All this came to seem more clear to me when, after finishing The Origins of Political Order, I began reading David Graeber’s new book The Utopia of Rules. If Francis Fukuyama represents one end of the spectrum, where I can compliment myself on my skepticism and congratulate myself for being a few shades less conservative than the author, then Graeber represents the other: Graeber’s radicalism makes me feel flaccid, middle-class, and complicit in a system whose flaws I don’t even sufficiently perceive, much less fight to counteract. In finding fault with Fukuyama’s arguments, I boost my confidence in my tepid lefty notions and bolster that part of myself that relies on those notions to help form an identity; encountering certain arguments of Graeber’s that seem less compelling to me, I’m aware of a separate defensive, conservative impulse that makes me question my skepticism — do I really disagree with him, or am I just unwilling to go that far?

Though the two are different both in scope and purpose, Graeber and Fukuyama’s books overlap in interesting ways. Fukuyama’s project presents itself as objective-historical and thus apolitical, but of course it rests on several underlying assumptions, among them faith in the necessity of government, and even reverence for political institutions. Having witnessed the U.S.’s failure to impose Western-style democratic government on Iraq or Afghanistan, but still believing in its essential legitimacy, Fukuyama breaks this form of government into component parts and examines each part in various global and temporal contexts. Fukuyama thus presents, along with a defense of government, a kind of revision of his thesis in “The End of History?”: the emergence of functional government that respects the rule of law and is accountable to its citizens is contingent on a variety of historical, social, and environmental factors; it is not inevitable. But after providing 5,000 years’ worth of examples of different governments that, for a variety of reasons, either succeed or fail to congeal into Western-style democracy, Fukuyama leaves firmly in place the notion that there is no viable ideological alternative.

Graeber, an anarchist, does not subscribe to this notion. His previous book, Debt: The First 5,000 Years, has a similar historical sweep to Fukuyama’s but does not affect the same neutral perspective; rather Graeber writes with overt polemical purpose. In The Utopia of Rules: On Technology, Stupidity, and the Secret Joys of Bureaucracy, Graeber takes the same polemical approach and focuses on one aspect of strong central government (one of Fukuyama’s three components, along with accountability and the rule of law), bureaucracy. In the introduction, Graeber calls for a left-wing critique of bureaucracy and offers suggestions as to what it might look like. His critique begins by highlighting how regulations on, e.g., the banking industry, only serve to prop up a symbiotic system of government-corporate graft. On their own, such assertions aren’t hugely radical; Fukuyama, incidentally, offers several of these examples as well, such as his account of venal officeholding in ancien régime France. Where Graeber’s critique really takes off, though, is in the book’s final essay, “The Utopia of Rules, or Why We Really Love Bureaucracy After All,” where Graeber directly examines the appeal of bureaucracy and the ultimately insidious effects of the dominance of bureaucratic procedure and thought.
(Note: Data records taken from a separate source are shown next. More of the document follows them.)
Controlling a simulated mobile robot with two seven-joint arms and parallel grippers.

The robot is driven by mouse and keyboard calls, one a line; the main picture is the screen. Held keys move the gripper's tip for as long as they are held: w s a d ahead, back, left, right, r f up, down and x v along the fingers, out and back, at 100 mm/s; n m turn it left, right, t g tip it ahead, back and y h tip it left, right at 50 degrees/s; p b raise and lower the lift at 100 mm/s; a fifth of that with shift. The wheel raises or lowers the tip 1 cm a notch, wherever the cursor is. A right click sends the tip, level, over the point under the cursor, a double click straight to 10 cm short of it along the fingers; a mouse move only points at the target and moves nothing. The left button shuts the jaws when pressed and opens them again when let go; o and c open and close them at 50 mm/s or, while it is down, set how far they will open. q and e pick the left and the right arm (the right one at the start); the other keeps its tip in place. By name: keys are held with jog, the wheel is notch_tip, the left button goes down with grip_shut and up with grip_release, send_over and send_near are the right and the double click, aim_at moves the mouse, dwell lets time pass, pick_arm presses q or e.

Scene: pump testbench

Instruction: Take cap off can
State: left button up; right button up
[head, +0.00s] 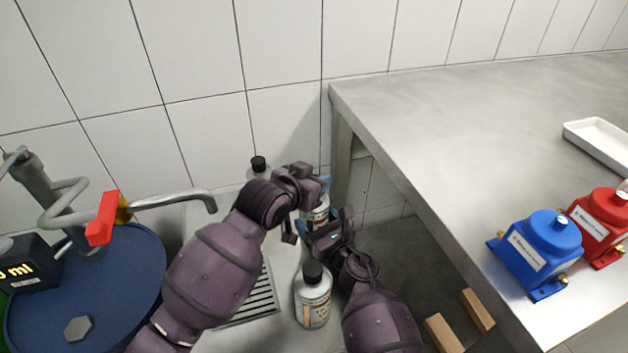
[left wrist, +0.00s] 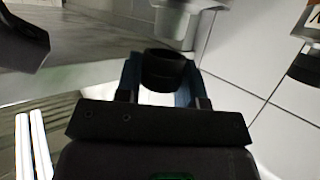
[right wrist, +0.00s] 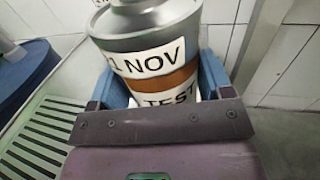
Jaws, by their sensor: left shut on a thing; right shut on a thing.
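A grey can with a white and orange label (head: 317,214) is largely hidden behind my grippers in the head view. My right gripper (head: 318,226) is shut around its body. In the right wrist view the can (right wrist: 155,62) stands between the blue fingers, its label reading "NOV" and "TEST". My left gripper (head: 322,186) is just above the right one. In the left wrist view its blue fingers are shut on a black cap (left wrist: 165,70).
A second capped can (head: 312,299) stands in front, and another (head: 259,168) at the back near the wall. The grey table (head: 450,140) edge is close on the right, with blue (head: 540,252) and red (head: 602,228) pumps. A blue drum (head: 120,290) is at left.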

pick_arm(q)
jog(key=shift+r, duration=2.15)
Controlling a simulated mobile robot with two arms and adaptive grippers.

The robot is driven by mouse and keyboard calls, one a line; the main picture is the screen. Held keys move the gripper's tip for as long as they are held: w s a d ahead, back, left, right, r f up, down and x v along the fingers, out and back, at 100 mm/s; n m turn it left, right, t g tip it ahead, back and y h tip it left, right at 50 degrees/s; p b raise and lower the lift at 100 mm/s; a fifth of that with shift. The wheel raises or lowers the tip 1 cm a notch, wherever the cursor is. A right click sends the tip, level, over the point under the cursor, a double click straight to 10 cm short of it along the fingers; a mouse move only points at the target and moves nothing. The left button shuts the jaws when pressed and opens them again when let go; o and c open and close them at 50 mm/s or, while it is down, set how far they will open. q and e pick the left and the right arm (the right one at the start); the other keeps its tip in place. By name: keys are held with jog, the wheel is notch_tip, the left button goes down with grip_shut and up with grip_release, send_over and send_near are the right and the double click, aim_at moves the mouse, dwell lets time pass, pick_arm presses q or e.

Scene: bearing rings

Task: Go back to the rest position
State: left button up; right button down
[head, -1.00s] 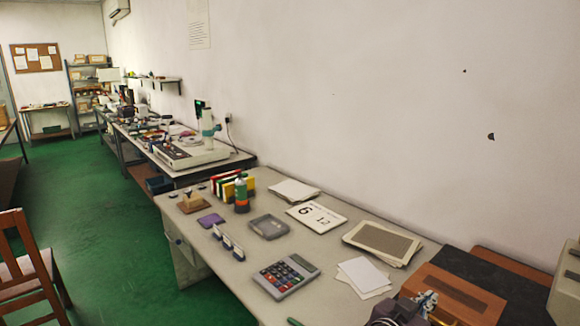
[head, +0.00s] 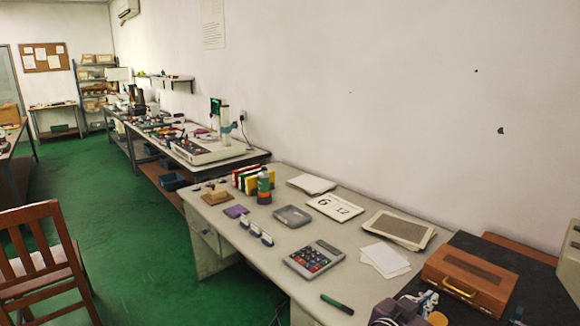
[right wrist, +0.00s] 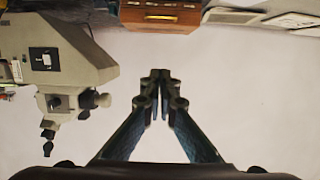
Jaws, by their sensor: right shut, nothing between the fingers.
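My right gripper (right wrist: 161,78) shows in the right wrist view, its two dark fingers meeting at the tips with nothing between them. It points toward the pale wall, clear of any object. In the head view only a small dark piece at the bottom right edge may belong to it. My left gripper is in neither view. I cannot make out any bearing rings in these frames.
A brown wooden case (head: 469,278) lies on a dark mat on the right; the case also shows in the wrist view (right wrist: 160,14). A grey instrument (right wrist: 60,62) stands left in that view. The desk holds a calculator (head: 314,258); a wooden chair (head: 42,258) stands left.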

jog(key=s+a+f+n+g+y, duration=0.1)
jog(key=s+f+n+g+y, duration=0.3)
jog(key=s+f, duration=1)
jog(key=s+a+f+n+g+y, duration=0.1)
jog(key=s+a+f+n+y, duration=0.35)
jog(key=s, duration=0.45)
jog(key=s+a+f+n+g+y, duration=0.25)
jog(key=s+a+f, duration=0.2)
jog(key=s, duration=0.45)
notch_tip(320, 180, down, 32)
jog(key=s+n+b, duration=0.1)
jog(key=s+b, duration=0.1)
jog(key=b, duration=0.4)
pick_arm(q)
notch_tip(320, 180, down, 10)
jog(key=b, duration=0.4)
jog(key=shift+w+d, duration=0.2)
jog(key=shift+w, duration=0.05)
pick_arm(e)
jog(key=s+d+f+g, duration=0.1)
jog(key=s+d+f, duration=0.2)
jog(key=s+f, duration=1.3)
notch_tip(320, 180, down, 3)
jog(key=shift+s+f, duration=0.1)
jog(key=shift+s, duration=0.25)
Graeber labels our current age an age of “total bureaucracy,” and his call for a left-wing critique comes from his idea that to accept a bureaucratic system of order is to reject the revolutionary imaginative force that is the wellspring of left-wing political power. Bureaucracy stifles the imagination; to accept the legitimacy of bureaucratic rule is to concede that we really do need an indifferent array of rules administered by a remote state to whom we cede power in exchange for a measure of security and efficiency; but by solidifying power in such bureaucratic mechanisms, which are only meant to serve as expedients but wind up becoming ends in themselves, you make it less and less possible to envision a world outside of a bureaucratic framework. Essentially, you deprive your politics of any real power, because the imaginative principal at the heart of your politics is incompatible with a bureaucratized world, indeed only makes sense outside of it.
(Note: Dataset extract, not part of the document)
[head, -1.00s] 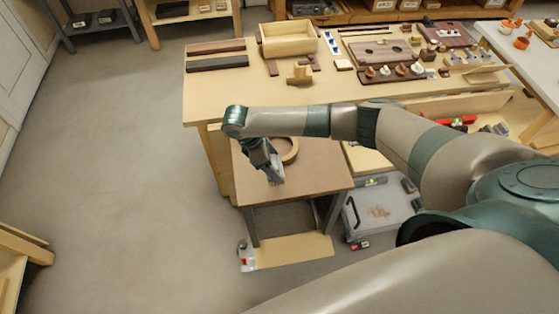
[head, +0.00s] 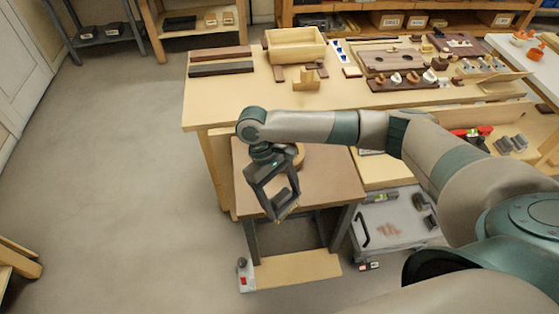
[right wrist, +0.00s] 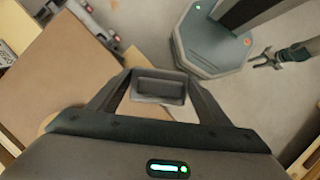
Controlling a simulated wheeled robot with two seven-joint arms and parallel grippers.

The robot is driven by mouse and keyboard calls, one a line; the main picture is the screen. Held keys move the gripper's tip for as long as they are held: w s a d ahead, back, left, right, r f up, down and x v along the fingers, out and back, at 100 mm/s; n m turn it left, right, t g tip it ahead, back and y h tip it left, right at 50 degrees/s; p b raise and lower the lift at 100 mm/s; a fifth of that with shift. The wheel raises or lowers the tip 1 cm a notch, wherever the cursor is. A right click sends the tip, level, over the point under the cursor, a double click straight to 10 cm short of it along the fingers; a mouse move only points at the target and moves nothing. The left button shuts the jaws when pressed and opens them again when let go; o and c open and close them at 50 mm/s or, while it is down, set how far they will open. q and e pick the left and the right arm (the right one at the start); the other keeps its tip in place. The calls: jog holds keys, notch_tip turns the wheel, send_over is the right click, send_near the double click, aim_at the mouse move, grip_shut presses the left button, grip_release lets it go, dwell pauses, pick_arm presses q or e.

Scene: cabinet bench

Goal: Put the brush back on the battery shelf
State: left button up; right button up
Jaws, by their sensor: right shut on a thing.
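My right gripper (head: 284,207) hangs in front of the small brown-topped table, above the floor. It is shut on a small dark grey block-like thing, which I take to be the brush (right wrist: 160,88). In the right wrist view it sits between the two fingertips. Its bristles cannot be made out. My left gripper (right wrist: 264,60) shows small at the right of the right wrist view, with its fingers apart and nothing between them; it is not in the head view. No shelf is clearly marked as the battery shelf; a grey rack (head: 98,38) with dark items stands at the far left.
The small table (head: 325,178) carries a round wooden ring, with a low board (head: 300,267) beneath. A long workbench (head: 220,105) with wooden parts stands behind. A grey panel (head: 385,230) with a brown smear and dark blocks lies right. The floor at left is free.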

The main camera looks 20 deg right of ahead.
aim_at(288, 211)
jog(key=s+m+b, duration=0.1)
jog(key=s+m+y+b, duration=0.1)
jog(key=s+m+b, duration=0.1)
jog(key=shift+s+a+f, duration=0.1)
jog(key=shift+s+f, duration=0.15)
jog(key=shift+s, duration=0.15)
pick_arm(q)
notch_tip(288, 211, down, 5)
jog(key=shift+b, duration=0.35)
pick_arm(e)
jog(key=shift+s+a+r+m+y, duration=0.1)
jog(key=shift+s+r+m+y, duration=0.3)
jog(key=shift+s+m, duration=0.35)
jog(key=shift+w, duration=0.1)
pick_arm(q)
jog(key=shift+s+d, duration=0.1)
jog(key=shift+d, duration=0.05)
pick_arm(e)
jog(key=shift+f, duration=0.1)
Something similar is at play in Fukuyama’s comparative study of world civilizations and their relative success or failure to develop political institutions like our own — he doesn’t question the framework itself. It seems there’s not much hope in Fukuyama’s project; though he insists that countries are not “bound by their history,” as he puts it, he is also intent on showing how the governments he describes as successful are the result of specific, contingent circumstance — it’s hard not to see them as historical accidents. If there are no alternatives to a system of government that arises in large part due to factors outside of individual citizens’ control, what potential for action is there, other than trying to maintain a fragile status quo?
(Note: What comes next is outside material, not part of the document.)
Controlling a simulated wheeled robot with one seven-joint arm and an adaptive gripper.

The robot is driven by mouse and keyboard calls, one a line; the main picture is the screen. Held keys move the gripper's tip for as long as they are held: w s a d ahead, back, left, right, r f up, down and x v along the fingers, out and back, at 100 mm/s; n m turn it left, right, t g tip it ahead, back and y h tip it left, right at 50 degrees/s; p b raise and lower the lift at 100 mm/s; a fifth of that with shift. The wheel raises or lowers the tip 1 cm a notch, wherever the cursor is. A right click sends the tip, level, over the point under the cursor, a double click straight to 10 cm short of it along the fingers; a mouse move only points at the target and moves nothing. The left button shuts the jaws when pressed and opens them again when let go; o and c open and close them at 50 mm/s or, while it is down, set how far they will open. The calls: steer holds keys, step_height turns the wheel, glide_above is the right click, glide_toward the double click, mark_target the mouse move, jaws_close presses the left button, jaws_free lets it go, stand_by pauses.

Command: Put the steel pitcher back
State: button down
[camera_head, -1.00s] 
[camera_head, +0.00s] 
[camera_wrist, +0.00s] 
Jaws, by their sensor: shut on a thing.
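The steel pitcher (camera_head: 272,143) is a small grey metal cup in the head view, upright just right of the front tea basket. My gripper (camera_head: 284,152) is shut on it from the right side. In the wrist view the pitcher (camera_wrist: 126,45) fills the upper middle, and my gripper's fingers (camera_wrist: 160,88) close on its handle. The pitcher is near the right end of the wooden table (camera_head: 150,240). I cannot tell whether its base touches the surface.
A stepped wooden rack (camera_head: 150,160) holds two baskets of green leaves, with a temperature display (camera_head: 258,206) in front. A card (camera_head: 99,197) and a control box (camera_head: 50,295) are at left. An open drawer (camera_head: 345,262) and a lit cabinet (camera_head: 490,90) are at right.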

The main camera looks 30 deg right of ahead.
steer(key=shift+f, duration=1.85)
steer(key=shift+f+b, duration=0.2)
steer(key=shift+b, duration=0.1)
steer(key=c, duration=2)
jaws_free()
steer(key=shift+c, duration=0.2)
Fukuyama’s conservatism depresses me, Graeber’s radicalism inspires me but makes me uncomfortable. Really, the truth is that I’m as unlikely to join Graeber on the barricades as I am to follow Fukuyama to the Think Tank—or to academia, I suppose, since both authors currently hold positions at universities. One more thing to consider is that while I can casually pit them against one another, as I’ve just been doing, there’s something at play which I’ll call the misery of the general reader, which is that to fully engage with each of these works would require writing a work as rigorous as each of theirs, where really it’s asking a lot of me just to read the footnotes, much less investigate the additional sources they point me to. And so I’m left, basically, back where I started: skeptical and dismissive of one extreme but grateful that it’s there to define my position, and sympathetic towards the other but unwilling to act on my sympathies. Maybe the obvious conclusion to draw is that there’s only so much that can be accomplished by reading alone; that while there’s value in expanding my worldview, I should recognize that, for now anyway, the open-minded realm I inhabit is also a realm of inaction.